Quote exactly the lines spanning from the top of the data below to the line that contains "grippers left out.", including both.

Recorded robot tool calls
------------------------------------

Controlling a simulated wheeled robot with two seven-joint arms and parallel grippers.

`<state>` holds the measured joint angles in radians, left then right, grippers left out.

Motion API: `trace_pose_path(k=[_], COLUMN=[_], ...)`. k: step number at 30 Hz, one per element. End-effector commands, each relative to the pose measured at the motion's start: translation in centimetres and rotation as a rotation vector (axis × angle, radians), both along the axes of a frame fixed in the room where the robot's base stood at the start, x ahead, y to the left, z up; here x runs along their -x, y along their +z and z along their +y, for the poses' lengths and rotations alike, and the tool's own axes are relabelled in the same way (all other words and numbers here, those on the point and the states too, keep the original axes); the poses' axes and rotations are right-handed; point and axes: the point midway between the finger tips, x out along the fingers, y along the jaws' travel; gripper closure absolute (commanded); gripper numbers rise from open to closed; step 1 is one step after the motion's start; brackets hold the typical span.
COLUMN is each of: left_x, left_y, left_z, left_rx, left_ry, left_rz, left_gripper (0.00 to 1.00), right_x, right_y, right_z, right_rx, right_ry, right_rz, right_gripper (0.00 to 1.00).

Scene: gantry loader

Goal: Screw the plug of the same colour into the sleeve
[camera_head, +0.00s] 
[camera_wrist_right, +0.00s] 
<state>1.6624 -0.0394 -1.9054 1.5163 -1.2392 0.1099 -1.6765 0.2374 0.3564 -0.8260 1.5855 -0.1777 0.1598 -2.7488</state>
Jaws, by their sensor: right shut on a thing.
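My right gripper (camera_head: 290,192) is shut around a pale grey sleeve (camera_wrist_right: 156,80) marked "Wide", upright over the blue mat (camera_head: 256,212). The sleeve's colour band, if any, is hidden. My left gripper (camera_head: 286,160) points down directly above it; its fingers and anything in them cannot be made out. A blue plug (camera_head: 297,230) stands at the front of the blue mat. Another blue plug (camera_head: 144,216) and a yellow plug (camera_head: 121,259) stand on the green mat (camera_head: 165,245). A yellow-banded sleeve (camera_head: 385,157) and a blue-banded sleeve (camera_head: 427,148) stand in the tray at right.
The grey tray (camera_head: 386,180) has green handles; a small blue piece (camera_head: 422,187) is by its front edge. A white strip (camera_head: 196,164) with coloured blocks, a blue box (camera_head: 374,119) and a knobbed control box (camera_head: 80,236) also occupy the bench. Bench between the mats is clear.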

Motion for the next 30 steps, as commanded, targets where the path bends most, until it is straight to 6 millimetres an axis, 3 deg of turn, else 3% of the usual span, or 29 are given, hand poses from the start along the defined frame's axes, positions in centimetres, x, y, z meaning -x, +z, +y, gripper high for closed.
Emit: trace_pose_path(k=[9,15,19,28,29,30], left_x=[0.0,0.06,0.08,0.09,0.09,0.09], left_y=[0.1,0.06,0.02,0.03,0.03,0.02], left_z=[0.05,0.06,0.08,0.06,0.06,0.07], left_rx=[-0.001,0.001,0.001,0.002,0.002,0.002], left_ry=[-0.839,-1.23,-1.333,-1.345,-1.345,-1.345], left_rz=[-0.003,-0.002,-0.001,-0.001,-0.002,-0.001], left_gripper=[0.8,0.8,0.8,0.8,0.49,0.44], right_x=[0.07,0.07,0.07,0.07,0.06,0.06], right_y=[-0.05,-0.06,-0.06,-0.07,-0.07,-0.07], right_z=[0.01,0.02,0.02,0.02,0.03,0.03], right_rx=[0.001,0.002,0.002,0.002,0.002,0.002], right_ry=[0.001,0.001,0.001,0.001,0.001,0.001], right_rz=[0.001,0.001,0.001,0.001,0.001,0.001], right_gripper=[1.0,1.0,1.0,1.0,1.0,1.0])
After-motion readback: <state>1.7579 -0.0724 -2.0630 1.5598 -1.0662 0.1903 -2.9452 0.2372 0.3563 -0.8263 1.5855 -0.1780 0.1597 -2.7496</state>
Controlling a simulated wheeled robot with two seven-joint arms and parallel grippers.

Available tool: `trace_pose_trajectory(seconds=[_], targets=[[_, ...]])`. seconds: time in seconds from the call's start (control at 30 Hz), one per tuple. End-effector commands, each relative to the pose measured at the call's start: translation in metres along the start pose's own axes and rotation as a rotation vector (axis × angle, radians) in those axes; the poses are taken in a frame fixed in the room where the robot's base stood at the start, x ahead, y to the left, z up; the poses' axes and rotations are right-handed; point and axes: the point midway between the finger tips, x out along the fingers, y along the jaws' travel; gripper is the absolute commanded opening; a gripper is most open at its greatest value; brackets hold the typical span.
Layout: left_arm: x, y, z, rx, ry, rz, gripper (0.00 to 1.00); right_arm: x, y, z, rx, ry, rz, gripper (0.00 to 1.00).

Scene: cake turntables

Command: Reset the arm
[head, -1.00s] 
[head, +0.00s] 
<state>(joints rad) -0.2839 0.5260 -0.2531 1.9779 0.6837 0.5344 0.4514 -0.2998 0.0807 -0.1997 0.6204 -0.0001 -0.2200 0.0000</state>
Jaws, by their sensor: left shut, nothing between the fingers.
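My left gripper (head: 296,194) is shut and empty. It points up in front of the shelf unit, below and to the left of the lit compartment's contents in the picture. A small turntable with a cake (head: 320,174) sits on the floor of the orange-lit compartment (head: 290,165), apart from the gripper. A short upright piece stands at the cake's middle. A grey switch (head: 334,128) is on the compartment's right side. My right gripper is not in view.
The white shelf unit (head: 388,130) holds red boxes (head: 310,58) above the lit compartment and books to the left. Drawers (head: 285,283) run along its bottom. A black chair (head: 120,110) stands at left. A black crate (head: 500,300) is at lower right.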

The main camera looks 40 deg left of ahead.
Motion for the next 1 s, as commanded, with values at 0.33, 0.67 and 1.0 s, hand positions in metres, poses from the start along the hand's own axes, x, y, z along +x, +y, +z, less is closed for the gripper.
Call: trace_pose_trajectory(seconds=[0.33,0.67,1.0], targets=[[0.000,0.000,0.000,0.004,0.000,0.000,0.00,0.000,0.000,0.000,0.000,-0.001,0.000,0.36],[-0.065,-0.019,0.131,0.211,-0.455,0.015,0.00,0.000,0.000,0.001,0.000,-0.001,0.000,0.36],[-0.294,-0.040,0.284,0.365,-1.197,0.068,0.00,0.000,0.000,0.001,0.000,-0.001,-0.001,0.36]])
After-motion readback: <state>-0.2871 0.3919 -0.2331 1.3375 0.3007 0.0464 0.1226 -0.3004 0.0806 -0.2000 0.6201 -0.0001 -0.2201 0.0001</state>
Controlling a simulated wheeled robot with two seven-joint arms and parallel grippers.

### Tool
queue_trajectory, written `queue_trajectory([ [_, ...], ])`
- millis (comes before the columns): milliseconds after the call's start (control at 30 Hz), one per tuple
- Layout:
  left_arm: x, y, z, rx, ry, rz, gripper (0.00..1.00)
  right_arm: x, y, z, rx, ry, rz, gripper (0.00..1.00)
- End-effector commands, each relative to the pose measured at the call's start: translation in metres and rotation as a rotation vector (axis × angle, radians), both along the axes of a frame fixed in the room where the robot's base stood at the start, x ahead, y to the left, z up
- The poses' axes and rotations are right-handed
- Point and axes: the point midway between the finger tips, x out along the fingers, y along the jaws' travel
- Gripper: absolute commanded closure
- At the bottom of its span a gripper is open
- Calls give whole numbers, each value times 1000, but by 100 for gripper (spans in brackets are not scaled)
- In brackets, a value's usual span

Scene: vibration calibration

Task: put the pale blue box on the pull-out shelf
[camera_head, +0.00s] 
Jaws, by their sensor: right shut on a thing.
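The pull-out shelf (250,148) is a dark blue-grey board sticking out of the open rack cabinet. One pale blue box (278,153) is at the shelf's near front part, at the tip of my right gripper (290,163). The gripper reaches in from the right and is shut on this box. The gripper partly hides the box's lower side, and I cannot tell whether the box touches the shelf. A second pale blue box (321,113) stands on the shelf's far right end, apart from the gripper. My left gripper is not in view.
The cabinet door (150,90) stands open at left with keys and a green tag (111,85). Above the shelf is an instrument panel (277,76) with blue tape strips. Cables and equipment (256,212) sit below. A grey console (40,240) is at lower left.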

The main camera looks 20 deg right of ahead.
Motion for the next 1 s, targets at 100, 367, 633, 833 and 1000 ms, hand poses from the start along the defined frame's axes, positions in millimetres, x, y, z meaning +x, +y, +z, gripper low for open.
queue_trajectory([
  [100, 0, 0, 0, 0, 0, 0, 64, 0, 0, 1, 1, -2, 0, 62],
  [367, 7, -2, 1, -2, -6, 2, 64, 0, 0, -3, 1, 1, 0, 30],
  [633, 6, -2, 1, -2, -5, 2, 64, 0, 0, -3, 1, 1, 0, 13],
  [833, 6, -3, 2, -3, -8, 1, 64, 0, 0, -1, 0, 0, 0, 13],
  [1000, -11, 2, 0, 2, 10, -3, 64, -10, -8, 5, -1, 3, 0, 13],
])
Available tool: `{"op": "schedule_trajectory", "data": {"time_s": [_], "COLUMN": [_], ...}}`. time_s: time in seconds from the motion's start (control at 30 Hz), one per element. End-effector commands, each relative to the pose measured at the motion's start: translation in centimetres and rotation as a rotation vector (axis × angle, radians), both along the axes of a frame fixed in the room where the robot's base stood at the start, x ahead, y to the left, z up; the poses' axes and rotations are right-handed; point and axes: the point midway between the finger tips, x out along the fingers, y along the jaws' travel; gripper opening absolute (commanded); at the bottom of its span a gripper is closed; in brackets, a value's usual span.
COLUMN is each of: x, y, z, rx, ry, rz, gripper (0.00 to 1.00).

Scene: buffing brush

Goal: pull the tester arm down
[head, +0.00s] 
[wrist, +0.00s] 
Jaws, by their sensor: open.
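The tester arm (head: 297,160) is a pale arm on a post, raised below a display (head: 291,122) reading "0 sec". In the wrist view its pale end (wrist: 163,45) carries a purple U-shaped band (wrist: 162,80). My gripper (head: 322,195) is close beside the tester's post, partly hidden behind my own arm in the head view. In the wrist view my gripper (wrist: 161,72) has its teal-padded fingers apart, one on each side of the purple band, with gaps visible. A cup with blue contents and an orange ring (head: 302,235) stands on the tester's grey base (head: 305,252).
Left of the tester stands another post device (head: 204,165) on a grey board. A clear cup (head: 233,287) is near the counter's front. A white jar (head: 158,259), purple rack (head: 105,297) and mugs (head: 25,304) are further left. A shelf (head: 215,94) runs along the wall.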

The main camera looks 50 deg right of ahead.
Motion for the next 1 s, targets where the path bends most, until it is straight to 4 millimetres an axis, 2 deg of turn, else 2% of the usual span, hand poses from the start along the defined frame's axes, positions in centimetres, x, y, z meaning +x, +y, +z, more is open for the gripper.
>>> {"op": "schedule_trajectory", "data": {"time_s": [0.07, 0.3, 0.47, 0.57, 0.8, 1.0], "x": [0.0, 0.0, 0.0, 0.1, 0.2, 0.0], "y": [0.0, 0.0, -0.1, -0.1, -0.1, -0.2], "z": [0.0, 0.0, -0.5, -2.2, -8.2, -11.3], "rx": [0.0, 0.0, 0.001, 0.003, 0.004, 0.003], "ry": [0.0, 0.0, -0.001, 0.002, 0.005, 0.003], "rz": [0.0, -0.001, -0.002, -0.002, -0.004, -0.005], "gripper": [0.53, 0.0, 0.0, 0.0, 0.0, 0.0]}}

------------------------------------

- Expected answer -
Controlling a simulated wheeled robot with two seven-joint arms and parallel grippers.

`<state>` holds the measured joint angles in radians, left then right, grippers left out.

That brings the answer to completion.